Reputation: 14399
I have a sparse matrix z
that is a scipy.sparse.csr_matrix
and has shape (n,m)
where n<<m
. I also have labels l
which is simply a np.array
of strings with size n
.
What I'd like to do is make a csv file with the "ragged" version of the data. i.e. all of the nonzero vlaues in z[0]
would go in a column of the csv file with a header value l[0]
, but each column would have a different number of values. Unfortunately numpy
doesn't deal with ragged arrays well and I'm not sure what would be an elegant way to construct it.
Right now I'm just doing
np.savetxt(pth, z.todense().T, delimiter = ",")

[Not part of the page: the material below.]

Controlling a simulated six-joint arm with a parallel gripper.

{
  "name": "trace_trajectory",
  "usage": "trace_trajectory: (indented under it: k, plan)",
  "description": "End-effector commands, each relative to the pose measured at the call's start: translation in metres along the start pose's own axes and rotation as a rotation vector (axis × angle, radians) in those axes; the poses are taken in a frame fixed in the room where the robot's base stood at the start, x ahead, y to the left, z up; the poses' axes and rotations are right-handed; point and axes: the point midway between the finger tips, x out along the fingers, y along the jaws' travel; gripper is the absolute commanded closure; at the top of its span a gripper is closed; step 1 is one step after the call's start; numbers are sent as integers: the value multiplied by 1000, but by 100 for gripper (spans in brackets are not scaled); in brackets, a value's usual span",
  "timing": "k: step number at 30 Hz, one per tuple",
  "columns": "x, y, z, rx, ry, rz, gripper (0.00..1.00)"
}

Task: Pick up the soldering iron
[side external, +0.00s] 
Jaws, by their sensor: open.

and adding the column headers manually as my next process step can handle all the zeros, but is very slow that way.
EXAMPLE:
z.todense()
array([[0,0,1,0,0,-1,0,3,0,-6,4],
[-1,0,4,0,0,0,0,0,0,0,-2]])
l
array(["chan1", "chan2"])
What I want
example.csv
chan1, chan2
1,-1
-1,4
3,-2
-6,
4,
Upvotes: 0
Views: 2211
Reputation: 231550
In [74]: from scipy import sparse
In [75]: M = sparse.csr_matrix([[0,0,1,0,0,-1,0,3,0,-6,4],
...: [-1,0,4,0,0,0,0,0,0,0,-2]])
In [76]: M
Out[76]:
<2x11 sparse matrix of type '<class 'numpy.int64'>'
with 8 stored elements in Compressed Sparse Row format>
In [77]: M.A
Out[77]:
array([[ 0, 0, 1, 0, 0, -1, 0, 3, 0, -6, 4],
[-1, 0, 4, 0, 0, 0, 0, 0, 0, 0, -2]], dtype=int64)
lil
format gives the data by row:
In [78]: Ml = M.tolil()
In [79]: Ml.data
Out[79]: array([list([1, -1, 3, -6, 4]), list([-1, 4, -2])], dtype=object)
Now it's just a matter of writing those lists to file in the way you want:
In [81]: from itertools import zip_longest
In [82]: for i,j in zip_longest(*Ml.data, fillvalue=''):
...: astr = '%s, %s'%(i,j)
...: print(astr)
...:
1, -1
-1, 4
3, -2
-6,
4,
zip_longest
is an easy way to iterate through several lists, using the longest as reference.
Upvotes: 1